El art. 1.1 de la Constitución proclama, entre los valores inherentes al Estado social y democrático de Derecho, el pluralismo político. Como afirmaba G. Sartori en Partidos y Sistemas de Partidos (1980) este presupone, a su vez, el pluralismo cultural. En la actualidad, y frente a lo que ocurre en los regímenes autoritarios, se reconoce que la diferencia, y no la semejanza, el disentimiento y no la unanimidad, el cambio y no la inmutabilidad son los factores que facilitan la convivencia. Parte del convencimiento de que nadie es depositario de la verdad por naturaleza o por inspiración divina y que, por ello, la verdad puede alcanzarse sólo a través de la discusión y del encuentro entre las posiciones más diversas.
El pluralismo político señala hacia la diversificación del poder y, en términos más exactos, hacia la existencia de una pluralidad de grupos, dotados de ideologías diversas que dan expresión a la manera de concebir el mundo de quienes los integran. Este valor no niega la regla de la mayoría, aunque la corrige porque, para evitar su tiranía, impone el respeto de los derechos de la minoría. Exige, pues, el derecho de la oposición a participar y a expresar libremente su opinión con el objetivo de influir en la decisión mayoritaria y transformarse en mayoría en algún momento.
Las democracias actuales son democracias de partidos, y así lo recoge el art. 6 CE. Para evitar que vuelva a implantarse en nuestro país un sistema de movimiento único, como era el Franquismo, dicho precepto, muy similar a otros de nuestro entorno, declara que dichas formaciones expresan el pluralismo político. Para llevar a cabo esta finalidad atribuye a los partidos políticos dos funciones esenciales: de un lado, concurrir a la formación de la voluntad popular, aglutinando a sus miembros y votantes entorno a ideologías, a cuyo servicio ponen una estructura estable; de otro, constituir el principal cauce para llevar la pluralidad de opiniones existentes en la sociedad a las instituciones públicas, sobre todo mediante las elecciones.
Como los partidos políticos son los pilares básicos de nuestra democracia, el art. 6 CE impone dos reglas acerca de su funcionamiento. Por ser concreciones del derecho de asociación reconocido en el art. 22 CE, el art. 6 proclama la libertad, no sólo a la hora de crear partidos, sino también en el ejercicio de sus funciones. Ahora bien, dado que dichas formaciones cumplen fines de relevancia constitucional, el mismo precepto impone que la estructura y funcionamiento de los partidos deben ser democráticos.

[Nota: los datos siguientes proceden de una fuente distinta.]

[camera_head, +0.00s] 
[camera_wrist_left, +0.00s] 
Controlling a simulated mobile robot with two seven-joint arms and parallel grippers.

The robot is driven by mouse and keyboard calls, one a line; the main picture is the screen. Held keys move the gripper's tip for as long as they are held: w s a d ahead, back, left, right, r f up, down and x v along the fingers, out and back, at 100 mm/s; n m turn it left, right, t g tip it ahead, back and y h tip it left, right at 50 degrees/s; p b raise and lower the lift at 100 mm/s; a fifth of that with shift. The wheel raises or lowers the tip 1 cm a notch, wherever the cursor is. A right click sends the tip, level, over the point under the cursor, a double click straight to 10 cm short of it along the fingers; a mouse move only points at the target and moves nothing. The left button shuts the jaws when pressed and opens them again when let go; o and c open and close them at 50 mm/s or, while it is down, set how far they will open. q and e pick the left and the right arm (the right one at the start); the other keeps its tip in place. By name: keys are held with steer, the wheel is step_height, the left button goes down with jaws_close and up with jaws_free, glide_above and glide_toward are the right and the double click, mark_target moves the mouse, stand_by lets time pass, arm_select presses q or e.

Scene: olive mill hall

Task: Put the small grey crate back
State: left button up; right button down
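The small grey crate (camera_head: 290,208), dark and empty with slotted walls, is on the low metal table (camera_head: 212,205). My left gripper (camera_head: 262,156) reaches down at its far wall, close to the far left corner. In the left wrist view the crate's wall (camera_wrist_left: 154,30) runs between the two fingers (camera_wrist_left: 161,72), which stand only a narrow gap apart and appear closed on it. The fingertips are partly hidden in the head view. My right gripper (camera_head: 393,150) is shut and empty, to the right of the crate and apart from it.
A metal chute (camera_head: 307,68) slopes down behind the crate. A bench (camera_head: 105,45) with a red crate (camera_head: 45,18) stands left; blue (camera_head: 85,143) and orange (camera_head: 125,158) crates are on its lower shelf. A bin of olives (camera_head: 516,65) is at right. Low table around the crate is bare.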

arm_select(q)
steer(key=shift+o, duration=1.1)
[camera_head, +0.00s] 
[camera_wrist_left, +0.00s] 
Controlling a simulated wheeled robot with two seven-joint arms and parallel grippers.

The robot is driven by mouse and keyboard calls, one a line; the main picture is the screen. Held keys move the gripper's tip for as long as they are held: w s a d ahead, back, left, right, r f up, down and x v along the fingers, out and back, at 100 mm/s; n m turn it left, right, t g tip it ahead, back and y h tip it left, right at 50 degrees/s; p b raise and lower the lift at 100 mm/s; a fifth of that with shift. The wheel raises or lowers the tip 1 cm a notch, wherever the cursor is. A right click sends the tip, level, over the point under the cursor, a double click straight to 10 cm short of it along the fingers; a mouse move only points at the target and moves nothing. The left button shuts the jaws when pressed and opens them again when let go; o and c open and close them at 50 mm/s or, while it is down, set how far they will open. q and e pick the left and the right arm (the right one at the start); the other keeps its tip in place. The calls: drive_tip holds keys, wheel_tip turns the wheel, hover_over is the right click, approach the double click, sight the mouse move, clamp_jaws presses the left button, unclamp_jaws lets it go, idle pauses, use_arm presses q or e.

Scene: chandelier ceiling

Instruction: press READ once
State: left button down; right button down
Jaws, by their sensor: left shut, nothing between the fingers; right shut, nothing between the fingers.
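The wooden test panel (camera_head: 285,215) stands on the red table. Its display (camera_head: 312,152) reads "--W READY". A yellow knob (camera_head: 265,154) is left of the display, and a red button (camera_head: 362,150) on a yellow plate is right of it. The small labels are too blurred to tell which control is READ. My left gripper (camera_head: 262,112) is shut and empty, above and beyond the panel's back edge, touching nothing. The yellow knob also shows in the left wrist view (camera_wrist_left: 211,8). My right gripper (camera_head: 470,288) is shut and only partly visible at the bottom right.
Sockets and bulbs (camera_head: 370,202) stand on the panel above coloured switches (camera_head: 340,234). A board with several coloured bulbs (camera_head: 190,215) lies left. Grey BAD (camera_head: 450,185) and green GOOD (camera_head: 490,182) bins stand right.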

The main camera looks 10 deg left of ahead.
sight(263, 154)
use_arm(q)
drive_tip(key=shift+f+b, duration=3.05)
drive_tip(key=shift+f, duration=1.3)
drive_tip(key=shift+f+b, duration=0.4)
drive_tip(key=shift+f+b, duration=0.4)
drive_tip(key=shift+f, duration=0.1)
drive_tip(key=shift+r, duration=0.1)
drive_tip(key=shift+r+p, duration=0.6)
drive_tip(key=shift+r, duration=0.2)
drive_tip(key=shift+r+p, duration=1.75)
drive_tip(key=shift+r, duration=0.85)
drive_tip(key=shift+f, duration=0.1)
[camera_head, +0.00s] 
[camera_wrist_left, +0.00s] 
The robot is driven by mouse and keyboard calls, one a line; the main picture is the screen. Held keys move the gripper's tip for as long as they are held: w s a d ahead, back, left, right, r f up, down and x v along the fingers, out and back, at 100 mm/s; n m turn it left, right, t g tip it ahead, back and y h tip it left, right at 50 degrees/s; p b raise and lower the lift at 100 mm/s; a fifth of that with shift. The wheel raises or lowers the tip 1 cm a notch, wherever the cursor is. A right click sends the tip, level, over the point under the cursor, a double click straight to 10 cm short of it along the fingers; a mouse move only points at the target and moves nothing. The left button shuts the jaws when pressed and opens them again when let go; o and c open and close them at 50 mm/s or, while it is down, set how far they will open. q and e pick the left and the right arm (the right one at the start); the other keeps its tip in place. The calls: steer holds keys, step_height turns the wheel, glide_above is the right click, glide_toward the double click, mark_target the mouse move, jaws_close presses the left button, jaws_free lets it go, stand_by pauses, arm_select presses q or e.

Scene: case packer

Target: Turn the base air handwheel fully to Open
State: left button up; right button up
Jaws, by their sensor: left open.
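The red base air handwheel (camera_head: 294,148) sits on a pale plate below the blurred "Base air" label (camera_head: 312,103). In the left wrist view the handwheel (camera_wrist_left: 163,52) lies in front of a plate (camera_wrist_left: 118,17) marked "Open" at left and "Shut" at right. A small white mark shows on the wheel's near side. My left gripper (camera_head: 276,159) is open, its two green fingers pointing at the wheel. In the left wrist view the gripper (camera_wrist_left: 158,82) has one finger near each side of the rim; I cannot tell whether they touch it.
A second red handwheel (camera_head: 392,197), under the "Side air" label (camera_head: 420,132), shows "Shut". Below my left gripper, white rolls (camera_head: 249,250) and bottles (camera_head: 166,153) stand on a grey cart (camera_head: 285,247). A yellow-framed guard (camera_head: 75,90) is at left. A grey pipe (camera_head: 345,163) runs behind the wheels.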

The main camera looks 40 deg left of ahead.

Esta exigencia juega en un doble plano. De un lado, actúa hacia el interior del partido, en la estructura y en la toma de decisiones, incluida la elección de cargos y candidatos. Ahora bien, como consecuencia del principio de libertad, los partidos, gozan también de un amplio margen de autonomía en estos ámbitos. Las distintas formaciones pueden concretar, en sus estatutos, formas diferentes de organización y reconocer a sus afiliados distintas maneras de participar en la vida interna del partido, distinguiendo, por ejemplo, entre simpatizantes y militantes, entre elecciones directas o indirectas de los cargos y candidatos del partido. La democracia actúa, también, en las relaciones del partido hacia el exterior, porque están obligados a respetar el pluralismo político. En nuestro país no existe, como en Alemania, una democracia militante, dado que no se prohíben partidos antidemocráticos o que promuevan la revisión del propio marco constitucional. Lo que se excluye son organizaciones que actúen violentamente o que vulneren los derechos humanos. Como asociaciones que son, deben respetar los límites impuestos en el art. 22 CE, esto es, no pueden ser asociaciones que persigan fines o utilicen medios tipificados como delito, ni tener carácter secreto o paramilitar.
Desde el comienzo del Estado liberal, los partidos políticos han sido objeto de críticas, porque cada uno de ellos defiende puntos de vista que no son compartidos por los otros. En los últimos tiempos se han recrudecido estos reproches, ya que se les acusa de ser organizaciones que funcionan como empresas, más preocupados por la continuidad de sus élites que por los intereses de los ciudadanos. También se denuncia su excesiva influencia en instituciones que, como el Tribunal Constitucional o el Tribunal de Cuentas, fundamentan su legitimidad en el carácter técnico de sus funciones. Al margen del fundamento de este tipo de observaciones, conviene no olvidar que la acción conjunta es siempre más eficaz que la acción aislada de los individuos, por lo que es natural agruparse para conseguir determinados objetivos. Podemos cambiar el nombre, pero siempre han existido, y existirán, grupos que funcionen como partidos. La experiencia europea durante los regímenes fascistas y las dictaduras del proletariado enseña, además, que las consecuencias de suprimir los partidos políticos son mucho más adversas que las de protegerlos constitucionalmente. El desafío consiste, pues, en llevar a la práctica de manera más contundente las exigencias que la Constitución impone.